### What you are asked to do
Write out every line exactly, from the start of the records below to the line with "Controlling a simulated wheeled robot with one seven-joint", and stop there. Don't write out the pictures.

### Stored data

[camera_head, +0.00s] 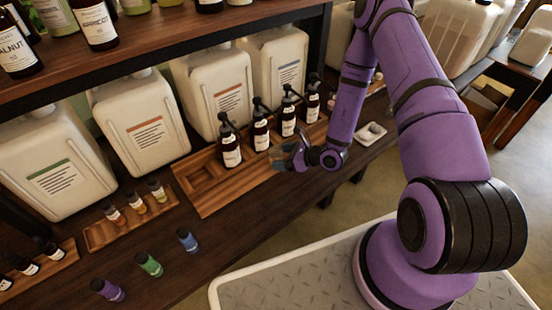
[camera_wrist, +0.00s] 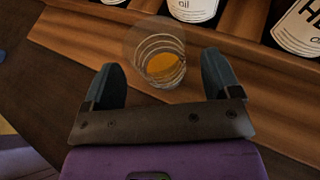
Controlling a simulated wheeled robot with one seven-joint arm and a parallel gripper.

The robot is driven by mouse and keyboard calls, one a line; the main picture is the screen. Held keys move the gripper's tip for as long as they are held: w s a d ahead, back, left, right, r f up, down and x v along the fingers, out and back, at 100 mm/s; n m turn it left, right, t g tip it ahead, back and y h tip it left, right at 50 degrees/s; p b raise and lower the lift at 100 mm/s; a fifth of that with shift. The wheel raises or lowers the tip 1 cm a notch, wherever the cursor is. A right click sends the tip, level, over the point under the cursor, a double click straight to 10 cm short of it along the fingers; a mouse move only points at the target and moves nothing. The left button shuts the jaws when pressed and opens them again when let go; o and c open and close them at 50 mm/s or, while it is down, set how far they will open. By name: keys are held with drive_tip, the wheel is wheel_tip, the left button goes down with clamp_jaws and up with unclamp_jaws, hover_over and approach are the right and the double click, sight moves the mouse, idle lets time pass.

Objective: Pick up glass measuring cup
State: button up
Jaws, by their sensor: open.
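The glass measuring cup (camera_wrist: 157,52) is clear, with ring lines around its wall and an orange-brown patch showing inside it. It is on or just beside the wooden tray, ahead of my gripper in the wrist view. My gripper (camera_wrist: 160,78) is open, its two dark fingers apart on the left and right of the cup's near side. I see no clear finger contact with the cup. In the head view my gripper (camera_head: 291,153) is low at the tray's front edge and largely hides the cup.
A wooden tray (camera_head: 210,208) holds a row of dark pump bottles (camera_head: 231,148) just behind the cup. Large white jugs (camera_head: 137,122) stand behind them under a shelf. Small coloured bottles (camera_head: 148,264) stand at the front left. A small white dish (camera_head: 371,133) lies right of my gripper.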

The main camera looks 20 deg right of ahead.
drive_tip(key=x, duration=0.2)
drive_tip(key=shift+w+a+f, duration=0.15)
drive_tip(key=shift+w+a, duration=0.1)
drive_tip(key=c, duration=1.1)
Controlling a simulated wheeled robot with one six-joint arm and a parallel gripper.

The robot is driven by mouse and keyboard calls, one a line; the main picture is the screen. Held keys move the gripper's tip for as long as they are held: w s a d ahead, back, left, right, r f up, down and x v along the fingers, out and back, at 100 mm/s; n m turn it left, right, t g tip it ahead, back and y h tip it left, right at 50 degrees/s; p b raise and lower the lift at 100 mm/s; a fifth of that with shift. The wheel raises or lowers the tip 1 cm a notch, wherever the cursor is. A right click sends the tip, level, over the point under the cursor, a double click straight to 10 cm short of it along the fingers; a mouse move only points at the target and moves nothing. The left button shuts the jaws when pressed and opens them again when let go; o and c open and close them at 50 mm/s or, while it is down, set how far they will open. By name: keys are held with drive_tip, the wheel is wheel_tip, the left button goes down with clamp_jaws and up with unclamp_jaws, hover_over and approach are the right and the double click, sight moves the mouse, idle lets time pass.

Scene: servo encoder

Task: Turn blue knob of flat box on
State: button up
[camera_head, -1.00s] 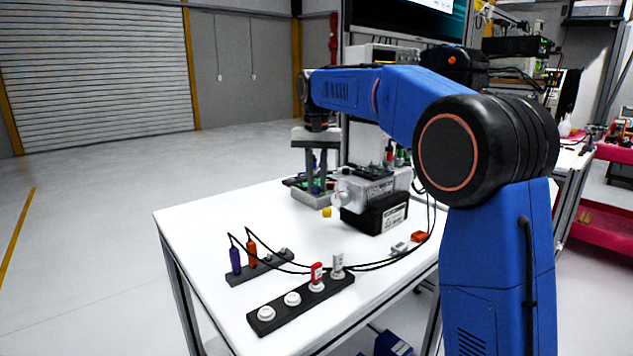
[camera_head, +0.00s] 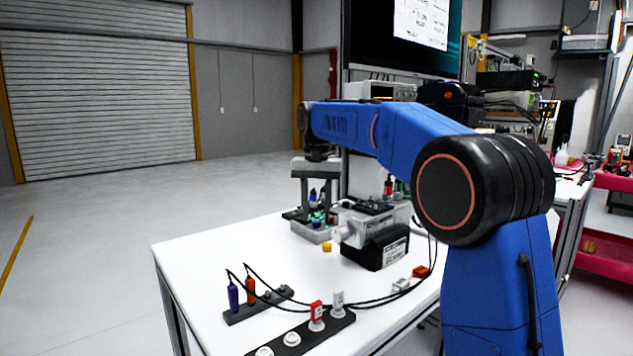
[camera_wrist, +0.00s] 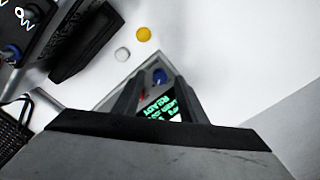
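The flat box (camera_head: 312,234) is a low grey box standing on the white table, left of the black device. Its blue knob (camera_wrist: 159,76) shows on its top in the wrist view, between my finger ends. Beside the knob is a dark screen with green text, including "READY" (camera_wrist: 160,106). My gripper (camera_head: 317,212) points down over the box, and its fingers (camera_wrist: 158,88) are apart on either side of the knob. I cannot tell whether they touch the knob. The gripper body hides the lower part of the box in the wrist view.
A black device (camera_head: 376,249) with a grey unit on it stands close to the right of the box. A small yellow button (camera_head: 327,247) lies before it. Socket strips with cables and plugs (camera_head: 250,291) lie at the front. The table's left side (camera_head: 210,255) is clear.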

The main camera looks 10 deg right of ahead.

### Correct response
[camera_head, +0.00s] 
[camera_wrist, +0.00s] 
Controlling a simulated wheeled robot with one seven-joint arm and a parallel gripper.

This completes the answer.